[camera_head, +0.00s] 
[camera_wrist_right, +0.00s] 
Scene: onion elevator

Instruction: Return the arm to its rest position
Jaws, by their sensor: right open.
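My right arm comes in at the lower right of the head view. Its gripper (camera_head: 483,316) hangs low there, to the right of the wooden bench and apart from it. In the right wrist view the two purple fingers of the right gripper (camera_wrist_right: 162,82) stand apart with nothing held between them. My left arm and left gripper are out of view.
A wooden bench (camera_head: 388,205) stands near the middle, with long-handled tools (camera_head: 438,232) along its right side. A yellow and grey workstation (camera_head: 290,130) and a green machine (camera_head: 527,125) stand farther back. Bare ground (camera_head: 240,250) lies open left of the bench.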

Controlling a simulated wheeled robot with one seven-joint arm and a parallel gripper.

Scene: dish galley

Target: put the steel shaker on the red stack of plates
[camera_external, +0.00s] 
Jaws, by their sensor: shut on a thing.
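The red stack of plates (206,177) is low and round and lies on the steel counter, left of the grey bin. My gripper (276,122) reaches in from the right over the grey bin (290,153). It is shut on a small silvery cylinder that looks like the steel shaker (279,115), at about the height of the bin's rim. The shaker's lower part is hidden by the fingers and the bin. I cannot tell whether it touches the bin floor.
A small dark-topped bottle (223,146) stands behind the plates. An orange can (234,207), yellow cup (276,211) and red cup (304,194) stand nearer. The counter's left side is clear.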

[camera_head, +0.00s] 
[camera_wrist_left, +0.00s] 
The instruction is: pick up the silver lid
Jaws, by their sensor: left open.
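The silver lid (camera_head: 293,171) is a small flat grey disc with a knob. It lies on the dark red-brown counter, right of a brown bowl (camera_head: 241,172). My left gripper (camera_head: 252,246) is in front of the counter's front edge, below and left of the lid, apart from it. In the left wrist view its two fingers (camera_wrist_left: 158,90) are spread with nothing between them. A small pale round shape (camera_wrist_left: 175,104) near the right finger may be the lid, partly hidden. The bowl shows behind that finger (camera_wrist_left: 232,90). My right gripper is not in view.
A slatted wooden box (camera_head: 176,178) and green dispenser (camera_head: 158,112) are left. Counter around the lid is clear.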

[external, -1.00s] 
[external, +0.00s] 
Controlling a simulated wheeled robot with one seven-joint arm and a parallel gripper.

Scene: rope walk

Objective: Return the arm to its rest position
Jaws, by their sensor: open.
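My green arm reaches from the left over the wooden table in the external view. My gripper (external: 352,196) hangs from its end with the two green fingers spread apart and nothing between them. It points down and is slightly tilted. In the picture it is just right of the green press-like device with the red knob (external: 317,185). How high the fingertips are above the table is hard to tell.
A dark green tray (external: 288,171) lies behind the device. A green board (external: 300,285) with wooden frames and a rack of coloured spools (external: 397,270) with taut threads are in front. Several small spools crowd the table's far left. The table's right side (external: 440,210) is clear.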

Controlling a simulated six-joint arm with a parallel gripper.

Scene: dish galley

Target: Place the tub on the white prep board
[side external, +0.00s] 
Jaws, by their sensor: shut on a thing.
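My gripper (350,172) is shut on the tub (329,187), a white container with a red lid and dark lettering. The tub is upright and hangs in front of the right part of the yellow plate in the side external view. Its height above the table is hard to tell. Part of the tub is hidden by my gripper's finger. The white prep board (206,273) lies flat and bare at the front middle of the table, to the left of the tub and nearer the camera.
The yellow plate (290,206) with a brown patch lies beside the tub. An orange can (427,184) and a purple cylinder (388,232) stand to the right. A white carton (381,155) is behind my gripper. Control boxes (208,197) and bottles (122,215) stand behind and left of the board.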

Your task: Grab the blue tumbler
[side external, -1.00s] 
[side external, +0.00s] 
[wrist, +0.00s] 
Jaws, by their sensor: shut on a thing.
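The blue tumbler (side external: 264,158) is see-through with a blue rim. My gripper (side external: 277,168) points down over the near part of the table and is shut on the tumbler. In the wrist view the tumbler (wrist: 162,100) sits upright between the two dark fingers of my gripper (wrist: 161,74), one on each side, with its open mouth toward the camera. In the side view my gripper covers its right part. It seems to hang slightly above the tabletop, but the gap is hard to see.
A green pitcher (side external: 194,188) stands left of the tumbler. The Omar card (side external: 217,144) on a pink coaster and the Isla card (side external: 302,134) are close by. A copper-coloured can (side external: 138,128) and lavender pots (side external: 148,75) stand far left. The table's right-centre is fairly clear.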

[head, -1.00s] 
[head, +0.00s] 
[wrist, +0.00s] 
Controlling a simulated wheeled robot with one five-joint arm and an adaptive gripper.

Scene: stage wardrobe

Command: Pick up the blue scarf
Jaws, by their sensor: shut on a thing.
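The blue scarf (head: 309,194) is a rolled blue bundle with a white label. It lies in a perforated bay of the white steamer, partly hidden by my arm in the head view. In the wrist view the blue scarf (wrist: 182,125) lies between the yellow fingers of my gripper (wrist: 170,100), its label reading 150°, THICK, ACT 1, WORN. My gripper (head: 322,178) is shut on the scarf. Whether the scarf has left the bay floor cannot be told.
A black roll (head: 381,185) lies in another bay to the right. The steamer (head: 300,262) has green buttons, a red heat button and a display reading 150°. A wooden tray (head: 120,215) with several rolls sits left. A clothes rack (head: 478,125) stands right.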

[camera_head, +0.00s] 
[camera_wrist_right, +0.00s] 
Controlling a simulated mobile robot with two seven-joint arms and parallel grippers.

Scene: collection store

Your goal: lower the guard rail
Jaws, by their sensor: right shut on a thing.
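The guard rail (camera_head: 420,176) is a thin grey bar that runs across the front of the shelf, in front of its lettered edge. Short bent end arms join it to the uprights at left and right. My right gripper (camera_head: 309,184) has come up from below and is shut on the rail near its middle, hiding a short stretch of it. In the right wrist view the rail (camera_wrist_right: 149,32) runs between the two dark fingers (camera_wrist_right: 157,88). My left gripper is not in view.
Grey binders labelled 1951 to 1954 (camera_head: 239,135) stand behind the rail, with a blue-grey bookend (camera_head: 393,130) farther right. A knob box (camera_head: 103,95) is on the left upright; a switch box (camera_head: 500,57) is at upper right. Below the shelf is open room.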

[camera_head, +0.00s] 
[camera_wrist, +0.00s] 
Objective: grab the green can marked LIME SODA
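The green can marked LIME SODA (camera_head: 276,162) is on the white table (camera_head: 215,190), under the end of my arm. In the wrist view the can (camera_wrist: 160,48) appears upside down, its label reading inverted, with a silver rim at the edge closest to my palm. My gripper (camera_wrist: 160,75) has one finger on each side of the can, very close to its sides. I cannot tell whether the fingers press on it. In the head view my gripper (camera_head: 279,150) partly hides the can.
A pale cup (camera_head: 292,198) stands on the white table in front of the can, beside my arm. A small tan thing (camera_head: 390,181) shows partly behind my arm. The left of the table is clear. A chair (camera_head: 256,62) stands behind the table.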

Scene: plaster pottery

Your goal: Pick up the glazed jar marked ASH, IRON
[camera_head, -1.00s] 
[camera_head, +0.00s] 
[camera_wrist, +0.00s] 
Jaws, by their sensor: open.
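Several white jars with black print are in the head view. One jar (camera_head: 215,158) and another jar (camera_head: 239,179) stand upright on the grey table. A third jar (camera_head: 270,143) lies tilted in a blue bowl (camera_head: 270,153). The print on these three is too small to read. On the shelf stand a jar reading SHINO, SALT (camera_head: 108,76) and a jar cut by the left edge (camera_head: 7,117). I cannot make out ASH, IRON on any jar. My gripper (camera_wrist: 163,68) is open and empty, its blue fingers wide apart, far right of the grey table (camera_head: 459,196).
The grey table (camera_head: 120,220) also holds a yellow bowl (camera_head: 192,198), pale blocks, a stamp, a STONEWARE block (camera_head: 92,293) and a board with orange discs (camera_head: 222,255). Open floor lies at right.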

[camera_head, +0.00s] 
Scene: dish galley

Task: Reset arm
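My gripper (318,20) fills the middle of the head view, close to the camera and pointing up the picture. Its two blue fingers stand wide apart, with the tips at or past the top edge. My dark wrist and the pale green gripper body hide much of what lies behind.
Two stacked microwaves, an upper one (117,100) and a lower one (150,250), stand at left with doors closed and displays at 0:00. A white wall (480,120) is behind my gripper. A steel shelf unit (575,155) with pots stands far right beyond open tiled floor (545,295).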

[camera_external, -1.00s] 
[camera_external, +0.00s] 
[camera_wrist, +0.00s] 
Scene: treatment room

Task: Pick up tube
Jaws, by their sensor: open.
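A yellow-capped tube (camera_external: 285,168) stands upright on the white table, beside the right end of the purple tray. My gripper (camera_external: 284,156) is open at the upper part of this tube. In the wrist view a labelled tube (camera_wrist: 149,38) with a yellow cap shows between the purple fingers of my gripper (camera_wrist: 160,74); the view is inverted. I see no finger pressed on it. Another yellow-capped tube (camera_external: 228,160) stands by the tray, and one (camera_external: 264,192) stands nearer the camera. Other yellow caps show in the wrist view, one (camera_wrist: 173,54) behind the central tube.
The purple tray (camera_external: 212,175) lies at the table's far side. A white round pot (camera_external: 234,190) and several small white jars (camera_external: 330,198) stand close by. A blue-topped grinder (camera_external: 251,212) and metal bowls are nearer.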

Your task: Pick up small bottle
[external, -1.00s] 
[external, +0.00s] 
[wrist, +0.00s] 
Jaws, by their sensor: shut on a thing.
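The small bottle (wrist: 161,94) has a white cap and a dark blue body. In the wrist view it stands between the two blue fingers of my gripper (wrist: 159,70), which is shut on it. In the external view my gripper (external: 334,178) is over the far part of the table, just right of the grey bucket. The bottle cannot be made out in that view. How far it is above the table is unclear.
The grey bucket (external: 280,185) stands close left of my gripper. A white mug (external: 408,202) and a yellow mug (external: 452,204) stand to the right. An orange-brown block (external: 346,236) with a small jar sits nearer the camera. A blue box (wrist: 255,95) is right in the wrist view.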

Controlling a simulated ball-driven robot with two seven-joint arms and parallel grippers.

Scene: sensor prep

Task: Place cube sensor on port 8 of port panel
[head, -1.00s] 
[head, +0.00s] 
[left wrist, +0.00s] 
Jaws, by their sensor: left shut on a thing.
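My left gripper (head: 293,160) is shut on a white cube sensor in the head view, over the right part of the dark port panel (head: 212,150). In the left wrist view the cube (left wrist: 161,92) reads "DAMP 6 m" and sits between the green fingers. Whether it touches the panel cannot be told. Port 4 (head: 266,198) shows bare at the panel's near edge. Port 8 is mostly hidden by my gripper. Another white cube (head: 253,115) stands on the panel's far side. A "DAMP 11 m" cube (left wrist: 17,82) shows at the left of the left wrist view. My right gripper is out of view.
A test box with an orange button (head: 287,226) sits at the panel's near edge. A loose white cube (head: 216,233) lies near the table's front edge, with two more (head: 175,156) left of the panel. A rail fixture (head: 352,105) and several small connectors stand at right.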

*-*-*

> [Your task] Select all lines in the listing that include the word "grippers".

> [Output of the task]
Controlling a simulated mobile robot with two seven-joint arms and parallel grippers.
Controlling a simulated ball-driven robot with two seven-joint arms and parallel grippers.

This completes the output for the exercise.